Kalau ada yang berpendapat bahwa bangsa ini harus memiliki suatu pemerintahan yang legitimate dan kuat, yang memiliki political will dalam membangun menuju suatu bangsa yang maju, yang lebih bernilai dan bermartabat, mungkin tak hanya cukup sampai di situ. Masih diperlukan suatu sistem – aturan, organisasi, perangkat hukum dan kesungguh-sungguhan dalam menerapkannya – yang didukung oleh mereka-mereka yang rela menjadi panutan bagi banyak orang lainnya.

”Kalau tak ada lagi orang yang dapat dan layak dijadikan panutan, maka jadikanlah dirimu sendiri menjadi panutan, setidaknya bagi lingkungan terkecil dalam kehidupanmu,” demikian Aa Gym sering menyampaikan dalam ceramahnya.

Aa Gym mungkin benar, karena ketika setiap masing-masingnya mau merelakan dirinya menjadi panutan, meski dalam skala kecil, maka akan semakin mungkin memunculkan suatu masyarakat yang lebih baik, yang akan mempengaruhi lingkungan yang lebih luas. Namun, pertanyaannya, kalaulah mudah untuk melakukan hal itu, mengapa hingga saat ini masih banyak orang yang mencari-cari orang lain untuk dijadikan panutan dan, bahkan, dirinya sendiri pun tak muncul sebagai panutan dalam lingkungan yang paling kecil sekalipun?

Apakah benar kita tidak lagi membutuhkan seorang panutan? Mungkin ya, mungkin tidak. Atau, mungkin kita tengah merindukan munculnya suatu bentuk ”pemaksaan’, baik oleh sistem maupun hukum, termasuk pemaksaan terhadap penerapan hukum itu secara sesungguhnya (law enforcement).

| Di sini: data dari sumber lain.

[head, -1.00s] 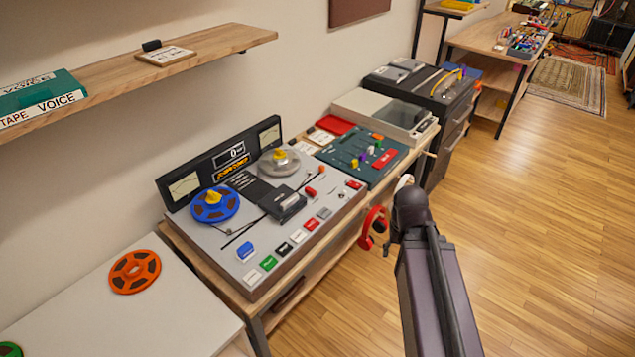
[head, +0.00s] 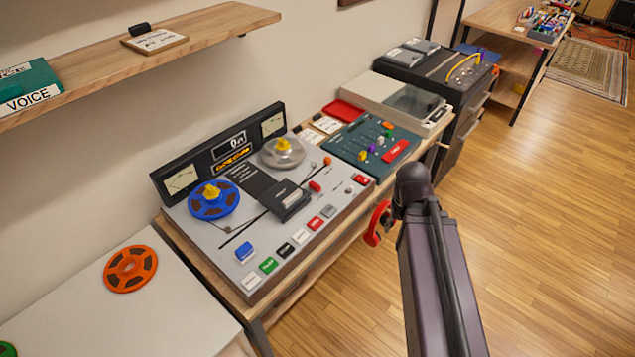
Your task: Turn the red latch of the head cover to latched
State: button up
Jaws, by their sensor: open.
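The tape deck (head: 186,229) stands on a wooden bench, with a blue reel (head: 213,205) at left and a clear grey reel (head: 283,158) at the back. The dark head cover (head: 287,201) sits in the middle of its grey top. A small red latch (head: 315,186) shows just right of the cover; its exact turn is too small to tell. My arm rises at the right of the picture, over the floor and in front of the bench edge. My gripper is not in view.
Coloured push buttons (head: 298,237) line the deck's front. A lever with an orange knob (head: 327,160) stands behind the latch. A green mixer (head: 352,151) adjoins at right. Red headphones (head: 372,226) hang at the bench edge beside my arm. A wooden shelf (head: 205,32) overhangs at upper left.

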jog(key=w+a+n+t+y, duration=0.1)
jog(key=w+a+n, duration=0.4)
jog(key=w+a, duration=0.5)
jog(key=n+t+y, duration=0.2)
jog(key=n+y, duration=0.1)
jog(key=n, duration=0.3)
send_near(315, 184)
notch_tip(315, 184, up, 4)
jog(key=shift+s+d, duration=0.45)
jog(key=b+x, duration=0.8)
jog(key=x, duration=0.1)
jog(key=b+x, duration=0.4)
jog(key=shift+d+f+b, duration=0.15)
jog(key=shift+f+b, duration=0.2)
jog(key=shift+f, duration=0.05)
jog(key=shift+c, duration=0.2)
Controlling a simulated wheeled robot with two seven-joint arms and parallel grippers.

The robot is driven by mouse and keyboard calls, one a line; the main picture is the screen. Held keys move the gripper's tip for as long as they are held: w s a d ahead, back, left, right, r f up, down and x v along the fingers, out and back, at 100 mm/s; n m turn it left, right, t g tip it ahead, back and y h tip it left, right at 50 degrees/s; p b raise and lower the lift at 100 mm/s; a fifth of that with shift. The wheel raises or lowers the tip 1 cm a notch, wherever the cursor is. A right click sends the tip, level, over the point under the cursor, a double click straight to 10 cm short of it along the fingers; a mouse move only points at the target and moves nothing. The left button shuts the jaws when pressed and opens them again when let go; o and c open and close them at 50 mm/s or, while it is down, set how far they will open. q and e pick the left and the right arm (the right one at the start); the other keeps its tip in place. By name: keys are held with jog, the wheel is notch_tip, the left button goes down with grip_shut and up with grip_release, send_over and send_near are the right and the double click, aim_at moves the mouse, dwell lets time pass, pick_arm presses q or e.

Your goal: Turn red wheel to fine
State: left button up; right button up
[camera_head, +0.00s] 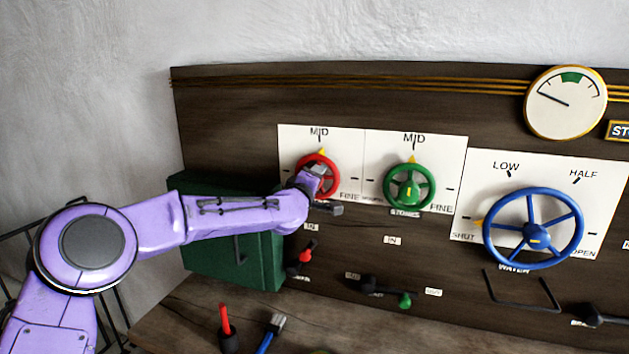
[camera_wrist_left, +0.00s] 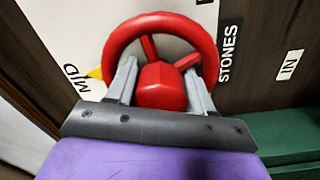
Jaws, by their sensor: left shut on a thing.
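The red wheel (camera_head: 333,177) is mounted on a white plate marked MID at the top and FINE at lower right. Its yellow pointer (camera_head: 322,157) points up at MID. My left gripper (camera_head: 321,172) reaches it from the lower left and covers part of it. In the left wrist view the red wheel (camera_wrist_left: 163,22) fills the top, and the two grey fingers of my left gripper (camera_wrist_left: 160,85) are shut on its red hub, one on each side. The right gripper is not in view.
A green wheel (camera_head: 429,186) sits just right of the red one, and a large blue wheel (camera_head: 577,235) farther right. Red-tipped and green-tipped levers (camera_head: 405,300) stick out below. A gauge (camera_head: 566,115) is at upper right.

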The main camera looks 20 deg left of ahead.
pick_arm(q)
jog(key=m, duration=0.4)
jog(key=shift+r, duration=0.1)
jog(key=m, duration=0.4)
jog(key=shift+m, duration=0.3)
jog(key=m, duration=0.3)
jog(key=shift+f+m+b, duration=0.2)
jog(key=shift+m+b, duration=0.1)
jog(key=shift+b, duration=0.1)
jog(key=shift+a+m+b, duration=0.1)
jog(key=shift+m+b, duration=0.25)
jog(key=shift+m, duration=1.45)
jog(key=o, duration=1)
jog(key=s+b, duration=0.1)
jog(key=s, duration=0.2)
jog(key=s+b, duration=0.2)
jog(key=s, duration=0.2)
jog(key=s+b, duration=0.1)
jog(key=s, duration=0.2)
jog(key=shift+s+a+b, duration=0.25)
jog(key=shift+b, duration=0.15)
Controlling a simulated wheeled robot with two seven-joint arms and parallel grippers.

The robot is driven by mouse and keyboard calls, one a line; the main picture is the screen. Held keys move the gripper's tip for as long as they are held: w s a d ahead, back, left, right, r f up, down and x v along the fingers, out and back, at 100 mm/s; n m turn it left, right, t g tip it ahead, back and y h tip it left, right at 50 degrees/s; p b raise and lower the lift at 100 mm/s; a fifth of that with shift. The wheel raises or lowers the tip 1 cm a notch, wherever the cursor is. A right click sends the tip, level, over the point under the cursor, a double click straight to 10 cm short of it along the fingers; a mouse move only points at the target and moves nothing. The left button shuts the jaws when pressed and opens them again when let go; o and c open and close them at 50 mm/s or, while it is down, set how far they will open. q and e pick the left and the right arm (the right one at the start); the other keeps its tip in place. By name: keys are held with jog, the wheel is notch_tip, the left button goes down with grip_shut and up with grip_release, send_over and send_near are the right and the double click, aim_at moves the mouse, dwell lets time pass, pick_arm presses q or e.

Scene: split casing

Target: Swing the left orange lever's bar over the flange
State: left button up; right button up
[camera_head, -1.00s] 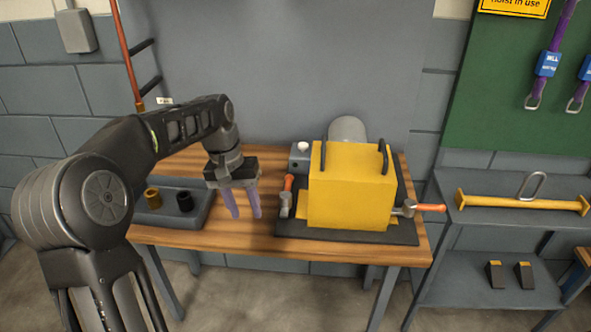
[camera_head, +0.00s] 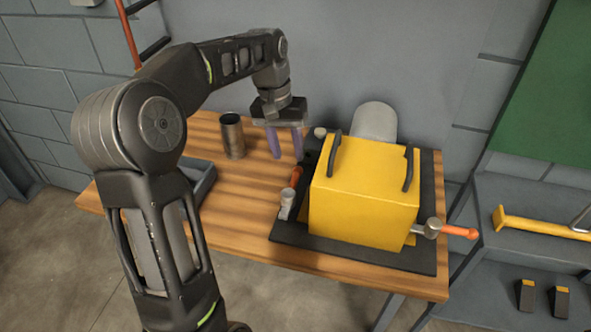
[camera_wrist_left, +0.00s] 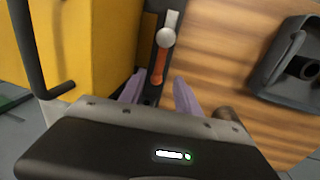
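The yellow casing (camera_head: 362,200) stands on a dark baseplate (camera_head: 350,250) on the bench. The left lever's orange handle (camera_head: 296,174) points toward the back, with its metal part (camera_head: 288,201) at the front, beside the casing's left side. In the left wrist view the orange handle (camera_wrist_left: 159,68) shows between the fingertips in the picture; I see no contact. My left gripper (camera_head: 287,157) is open and empty, its purple fingers pointing down behind the handle. The right lever's orange handle (camera_head: 460,232) sticks out rightward. My right gripper is out of view.
A dark metal cup (camera_head: 232,137) stands left of the gripper. A grey tray (camera_head: 200,187) is partly behind my left arm. Two black handles rise from the casing's top. A shelf (camera_head: 525,225) stands at the right. Bare wood lies left of the baseplate.

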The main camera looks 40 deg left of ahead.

Pertanyaannya, siapa pula yang akan kita pilih untuk menjadi penegak dalam penerapan hukum itu sendiri? Mungkinkah kita menyerahkannya pada teknologi informasi (TI) untuk menjaga kita semua agar patuh dalam suatu sistem yang kaku, yang lebih sistemik dan logis, tetapi juga lebih jujur? Wallahu alam!